TOM (TOpic Modeling) is a Python 3 library for topic modeling and browsing, licensed under the MIT license. Its objective is to allow for an efficient analysis of a text corpus from start to finish, via the discovery of latent topics. To this end, TOM features functions for preparing and vectorizing a text corpus. It also offers a common interface for two topic models (namely LDA using either variational inference or Gibbs sampling, and NMF using alternating least-square with a projected gradient method), and implements three state-of-the-art methods for estimating the optimal number of topics to model a corpus. What is more, TOM constructs an interactive Web-based browser that makes it easy to explore a topic model and the related corpus.
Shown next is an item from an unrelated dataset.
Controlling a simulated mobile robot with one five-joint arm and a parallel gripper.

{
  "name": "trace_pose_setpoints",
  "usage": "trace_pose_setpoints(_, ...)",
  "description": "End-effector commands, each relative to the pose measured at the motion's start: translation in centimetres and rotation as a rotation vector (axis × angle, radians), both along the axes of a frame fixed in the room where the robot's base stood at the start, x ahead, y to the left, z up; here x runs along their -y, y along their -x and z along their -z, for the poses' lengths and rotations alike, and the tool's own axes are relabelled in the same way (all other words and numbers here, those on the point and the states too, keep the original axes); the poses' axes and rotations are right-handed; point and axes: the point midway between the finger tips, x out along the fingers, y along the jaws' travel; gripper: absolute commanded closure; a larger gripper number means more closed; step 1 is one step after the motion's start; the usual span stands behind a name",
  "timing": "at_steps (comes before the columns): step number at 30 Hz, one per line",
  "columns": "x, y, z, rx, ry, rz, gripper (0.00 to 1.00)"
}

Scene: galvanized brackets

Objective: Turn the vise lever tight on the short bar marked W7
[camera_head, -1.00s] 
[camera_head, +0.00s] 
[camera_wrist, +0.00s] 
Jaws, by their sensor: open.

Check out this brief tutorial: http://mediamining.univ-lyon2.fr/people/guille/tom_tutorial.html
- Feature selection based on word frequency
- Weighting
- tf
- tf-idf
- Latent Dirichlet Allocation
- Standard variational Bayesian inference (Latent Dirichlet Allocation. Blei et al, 2003)
- Online variational Bayesian inference (Online learning for Latent Dirichlet Allocation. Hoffman et al, 2010)
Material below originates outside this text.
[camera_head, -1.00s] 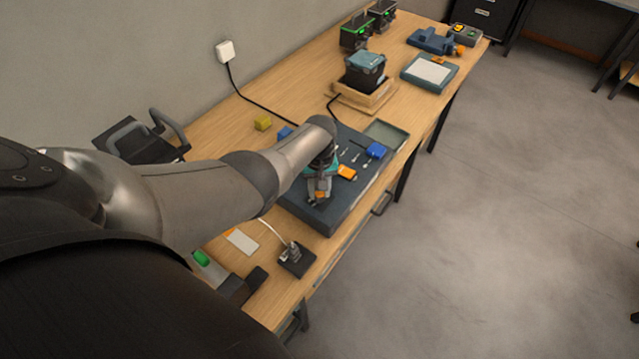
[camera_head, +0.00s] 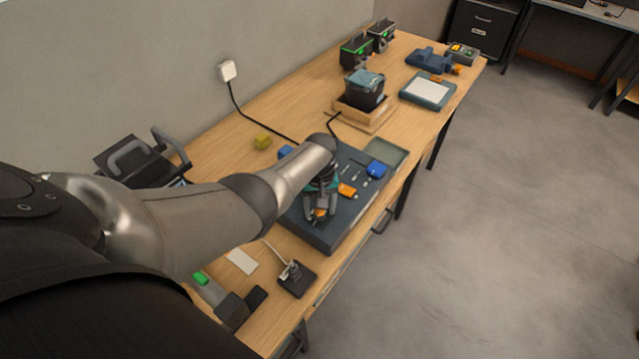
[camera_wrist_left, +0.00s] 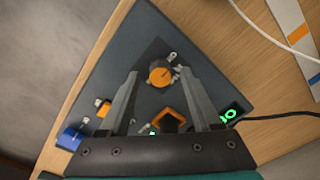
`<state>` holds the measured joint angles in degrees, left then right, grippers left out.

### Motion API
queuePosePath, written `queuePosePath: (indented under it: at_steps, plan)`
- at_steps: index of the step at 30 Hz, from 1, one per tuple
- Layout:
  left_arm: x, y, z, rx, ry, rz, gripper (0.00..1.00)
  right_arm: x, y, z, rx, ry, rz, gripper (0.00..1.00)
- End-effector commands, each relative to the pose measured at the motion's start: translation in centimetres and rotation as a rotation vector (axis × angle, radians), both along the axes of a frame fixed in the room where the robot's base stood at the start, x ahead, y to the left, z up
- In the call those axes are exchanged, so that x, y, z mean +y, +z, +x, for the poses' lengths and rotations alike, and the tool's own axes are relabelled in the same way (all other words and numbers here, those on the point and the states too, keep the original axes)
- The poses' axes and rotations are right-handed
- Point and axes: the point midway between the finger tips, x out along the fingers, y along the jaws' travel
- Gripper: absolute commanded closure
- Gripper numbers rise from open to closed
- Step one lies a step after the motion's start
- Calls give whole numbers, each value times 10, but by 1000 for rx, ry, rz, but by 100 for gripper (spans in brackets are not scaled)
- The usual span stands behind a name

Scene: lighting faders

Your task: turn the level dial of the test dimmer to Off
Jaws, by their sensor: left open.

- Collapsed Gibbs sampling (Finding scientific topics. Griffiths & Steyvers, 2004)
- Non-negative Matrix Factorization (NMF)
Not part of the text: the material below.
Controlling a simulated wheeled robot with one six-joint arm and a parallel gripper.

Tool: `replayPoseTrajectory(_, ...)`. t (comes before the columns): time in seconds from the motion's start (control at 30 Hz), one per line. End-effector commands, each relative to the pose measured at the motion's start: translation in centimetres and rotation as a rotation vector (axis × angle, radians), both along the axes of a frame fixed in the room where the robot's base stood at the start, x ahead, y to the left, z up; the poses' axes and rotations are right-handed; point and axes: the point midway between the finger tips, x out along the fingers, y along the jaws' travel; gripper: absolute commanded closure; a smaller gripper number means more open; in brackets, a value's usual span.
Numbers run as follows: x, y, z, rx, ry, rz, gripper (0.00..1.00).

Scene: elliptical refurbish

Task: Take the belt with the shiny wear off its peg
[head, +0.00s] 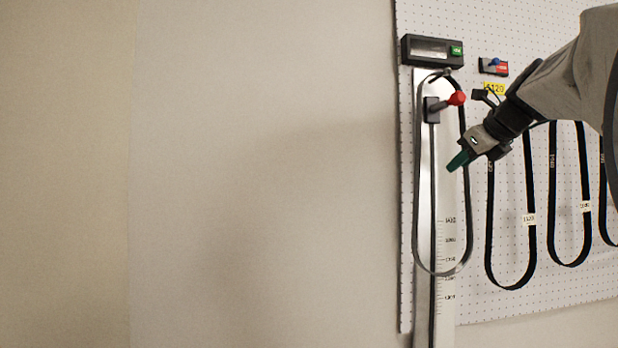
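A long belt (416,200) hangs as a narrow loop from a peg at the top of a pale measuring scale. Its left run and bottom look grey and shiny, while its upper right run is dark. My gripper (458,161) comes in from the right, its teal tip pointing down and left over the belt's right run. I see only one teal tip clearly, and I cannot tell whether it touches or holds the belt. Black belts (531,240) and (586,235) hang on the pegboard to the right, with small white tags. My arm partly hides their tops.
The scale (424,300) carries a slider with a red knob (456,98) inside the loop. A dark display box (432,51) sits above the peg. A small red and blue device (494,66) and yellow label (494,88) are close to my arm. The left wall is clear.

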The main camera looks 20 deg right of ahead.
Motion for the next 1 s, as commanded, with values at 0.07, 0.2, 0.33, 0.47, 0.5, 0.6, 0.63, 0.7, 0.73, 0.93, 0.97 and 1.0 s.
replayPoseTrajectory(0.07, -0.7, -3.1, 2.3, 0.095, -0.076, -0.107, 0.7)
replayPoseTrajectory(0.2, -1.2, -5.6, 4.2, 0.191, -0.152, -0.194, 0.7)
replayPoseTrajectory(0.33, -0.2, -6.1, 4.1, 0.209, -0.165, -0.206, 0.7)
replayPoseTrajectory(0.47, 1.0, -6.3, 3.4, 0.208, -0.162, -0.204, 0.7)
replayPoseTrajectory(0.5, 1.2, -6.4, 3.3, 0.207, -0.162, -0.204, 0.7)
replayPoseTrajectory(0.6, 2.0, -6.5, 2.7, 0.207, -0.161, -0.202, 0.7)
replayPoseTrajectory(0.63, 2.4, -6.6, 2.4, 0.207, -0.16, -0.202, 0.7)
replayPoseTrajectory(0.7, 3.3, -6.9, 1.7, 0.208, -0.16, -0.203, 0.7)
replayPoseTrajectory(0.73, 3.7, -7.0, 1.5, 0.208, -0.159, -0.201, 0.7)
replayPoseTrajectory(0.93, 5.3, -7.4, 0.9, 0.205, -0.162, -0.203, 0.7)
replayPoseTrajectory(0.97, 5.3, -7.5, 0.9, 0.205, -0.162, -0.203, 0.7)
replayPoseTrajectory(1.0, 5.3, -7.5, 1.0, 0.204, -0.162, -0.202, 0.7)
- Alternating least-square with a projected gradient method (Projected gradient methods for non-negative matrix factorization. Lin, 2007)
- Stability analysis (How many topics? Stability analysis for topic models. Greene et al, 2014)
- Spectral analysis (On finding the natural number of topics with latent dirichlet allocation: Some observations. Arun et al, 2010)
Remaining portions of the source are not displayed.